Mayor: Meg Kelly
In her first term, Meg has demonstrated outstanding leadership skills and consensus building. She, along with council members, tirelessly oversaw the emergency relocation of City Hall operations after the August 2018 fire, as well as the plans to vastly improve the building in the course of its restoration. She ended recurring gun shows and sales at the City Center; resolved several long-standing legal issues so projects can move forward; promoted the creation of hundreds more affordable housing units; and is working hard toward the goal of a permanent shelter for Code Blue. She regards being available and accessible among her highest priorities. Meg proactively engages with the community, businesses and organizations, averaging nearly 100 such meetings a month. She has set a tone of collaboration and collegiality among elected officials and City employees. “Civility and morale are at an all-time high, as are City-wide improvements and productivity,” Meg said. “I’m going to serve this city for two more years because we have a lot of work to do together.”
Commissioner of Finance: Patty Morrison
The Commissioner of Finance position oversees the finances of our city and under this form of government, it is also one of five important voices making important quality of life decisions concerning our City’s priorities. Development needs to work for all residents, so community stakeholders feel heard before ground is broken. We must also make the tough calls today rather than kick the can to tomorrow. Years should not be spent addressing yesterday’s problems, whether that is expanding EMS services, funding piping replacement, or preserving green space. And residents must be confident in our city council’s transparency, and for that we must have an effective ethics mechanism, including complete disclosures and maximum avoidance of conflicts of interest. “I pledge to be an accessible leader, one who will listen, represent all voters, and be a catalyst for success.” Patty said.
Commissioner of Public Works: Dillon Moran
With a chemical engineering degree from Clarkson University, Dillon has worked in the water treatment industry for more than 25 years. He also is a partner in several successful local businesses that have contributed significantly to the local economy. He believes the DPW operation is ripe for improvements, saying it’s imperative that the City’s water infrastructure receive more attention. “The current administration’s reactive nature is inadequate for the infrastructure needs of our historic community,” Dillon said. “A forward looking, preventative program will save the City money, as it costs 6 times more to fix breaks than it does to prevent them. In addition, the issue of water quality will be a significant area of focus, as we recently had a DOH-reportable issue due to the over-use of chlorine.” Dillon favors relocating the City DPW garage that is now near Division Street School, to a location more appropriate for the heavy truck traffic. With long-term planning Dillon says that the City will save money and provide increased services in areas such as street paving by evaluating the cost of using vendors vs. the City’s DPW workers. “I will engage the community as a partner in studying costs and benefits, ranking priorities and developing plans,” Dillon said.

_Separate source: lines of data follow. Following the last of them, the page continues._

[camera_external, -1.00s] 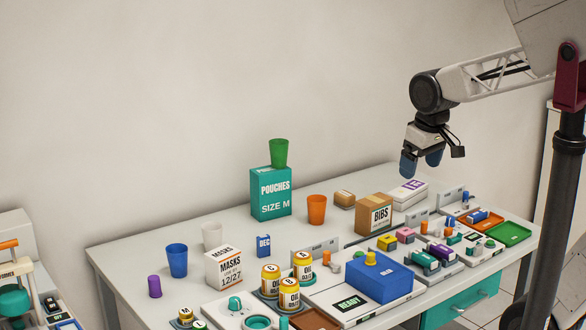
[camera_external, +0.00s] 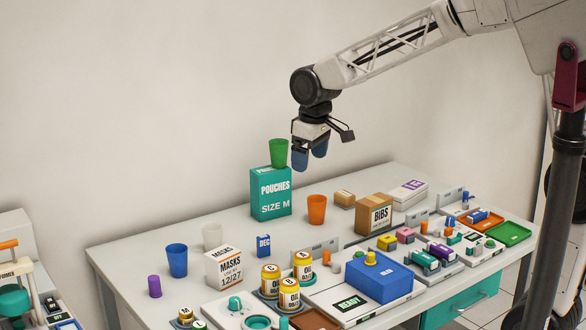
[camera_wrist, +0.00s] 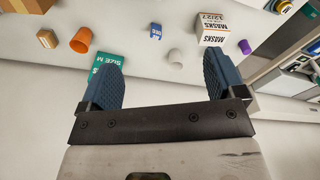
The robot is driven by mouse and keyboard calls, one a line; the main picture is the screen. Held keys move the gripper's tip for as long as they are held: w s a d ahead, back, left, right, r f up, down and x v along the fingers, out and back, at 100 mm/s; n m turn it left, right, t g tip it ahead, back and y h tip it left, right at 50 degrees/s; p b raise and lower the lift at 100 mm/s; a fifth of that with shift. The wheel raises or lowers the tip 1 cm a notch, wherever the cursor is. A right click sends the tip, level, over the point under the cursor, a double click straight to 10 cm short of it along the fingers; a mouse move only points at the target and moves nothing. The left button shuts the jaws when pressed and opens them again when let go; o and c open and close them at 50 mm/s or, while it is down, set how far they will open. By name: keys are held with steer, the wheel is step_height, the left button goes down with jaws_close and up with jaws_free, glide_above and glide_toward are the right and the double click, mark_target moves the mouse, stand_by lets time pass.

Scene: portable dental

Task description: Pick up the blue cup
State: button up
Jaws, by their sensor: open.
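The blue cup (camera_external: 177,260) stands upright on the white table at the left, beside the masks box (camera_external: 224,267) and the white cup (camera_external: 212,235). My gripper (camera_external: 309,156) is open and empty. It hangs high above the table, to the right of the green cup and well to the right of the blue cup. In the wrist view my two blue fingers (camera_wrist: 162,68) are spread apart with nothing between them. I cannot make out the blue cup in the wrist view; the right finger may hide it.
The green cup (camera_external: 278,153) stands on the teal pouches box (camera_external: 270,196), close to my fingers. An orange cup (camera_external: 316,209), a blue DEC box (camera_external: 264,245) and a purple cylinder (camera_external: 154,286) stand on the table. Several bottles and trays crowd the front. The back left surface is clear.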

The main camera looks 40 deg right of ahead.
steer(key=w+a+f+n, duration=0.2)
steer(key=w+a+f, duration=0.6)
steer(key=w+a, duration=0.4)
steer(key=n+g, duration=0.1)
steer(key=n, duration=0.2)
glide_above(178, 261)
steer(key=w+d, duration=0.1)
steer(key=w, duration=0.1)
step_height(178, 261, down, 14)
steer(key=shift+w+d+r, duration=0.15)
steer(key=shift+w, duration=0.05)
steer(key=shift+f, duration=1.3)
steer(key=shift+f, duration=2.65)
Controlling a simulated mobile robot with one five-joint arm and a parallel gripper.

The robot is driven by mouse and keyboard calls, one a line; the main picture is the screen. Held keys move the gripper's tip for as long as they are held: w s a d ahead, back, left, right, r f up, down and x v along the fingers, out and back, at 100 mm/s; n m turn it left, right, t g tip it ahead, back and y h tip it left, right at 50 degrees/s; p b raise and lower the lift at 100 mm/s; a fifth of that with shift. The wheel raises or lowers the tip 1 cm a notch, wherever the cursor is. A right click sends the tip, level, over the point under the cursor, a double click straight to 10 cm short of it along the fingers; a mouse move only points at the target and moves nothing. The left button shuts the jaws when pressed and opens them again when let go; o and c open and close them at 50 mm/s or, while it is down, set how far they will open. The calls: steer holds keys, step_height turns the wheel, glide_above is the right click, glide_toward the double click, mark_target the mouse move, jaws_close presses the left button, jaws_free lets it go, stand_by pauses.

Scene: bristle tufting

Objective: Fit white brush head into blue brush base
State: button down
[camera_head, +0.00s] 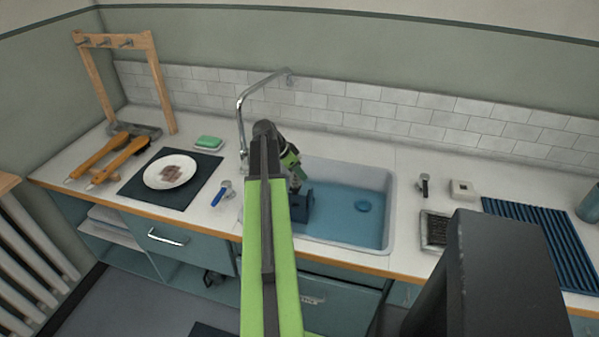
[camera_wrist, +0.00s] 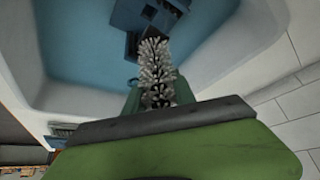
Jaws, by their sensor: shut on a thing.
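My gripper (camera_head: 294,178) reaches down over the left part of the sink. In the wrist view, the white bristly brush head (camera_wrist: 156,72) is between the jaws, and the gripper is shut on it. A dark blue block-like piece, which looks like the blue brush base (camera_head: 301,207), stands in the sink at the left. In the wrist view the blue base (camera_wrist: 126,17) is at the top, just beyond the tip of the brush head. I cannot tell whether the two touch. My arm hides part of the base's surroundings in the head view.
The sink (camera_head: 392,210) has a blue floor and pale walls around my gripper. A chrome tap (camera_head: 240,115) arches over its left rear. A blue-handled tool (camera_head: 221,193) lies left of it, beside a plate (camera_head: 170,172) on a dark mat. A ribbed blue rack (camera_head: 545,235) is at right.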

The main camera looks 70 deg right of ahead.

Commissioner of Accounts: John Franck
To protect the public and reduce the City’s exposure to lawsuits, John’s risk management team worked with Skidmore risk & safety interns to map City roadways, intersections and sidewalks and identify priorities for repair and replacement. John’s assessment office handled the fewest grievances in a quarter-century last year – just 41 (out of 11,000+ properties’ assessed values). John also helped resolve a permit issue so enterprising kids can continue selling water bottles to summer racing fans. Recently, his office has helped many senior homeowners cope with changes in the STAR exemption program so that City residents can continue to benefit. “The Accounts Department Team is a special group of professionals who manage a variety of tasks. We’re driven by the needs of the community and, together, we are committed to excellent service,” John said.
County Supervisor:Tara Gaston
In her first term as County Supervisor, Tara has enhanced the accessibility of her services by daily outreach in person and/or on social media. She has been appointed to state and national committees where she advocates for County needs regarding veterans, mental and public health, energy, the environment and land use. Focusing on transportation and healthcare access for all County residents, she led the effort to obtain full representation of Saratoga County on the CDTA and ensure City residents get continued transport to receive public health services. Tara’s additional priorities include transparency in County government; technology to increase efficiency for County personnel and finances; and services for vulnerable residents, particularly the homeless and those with substance use disorders. “I remain humbled by the trust of the residents of Saratoga Springs, and always appreciate receiving communications from residents to help me best represent them,” Tara said.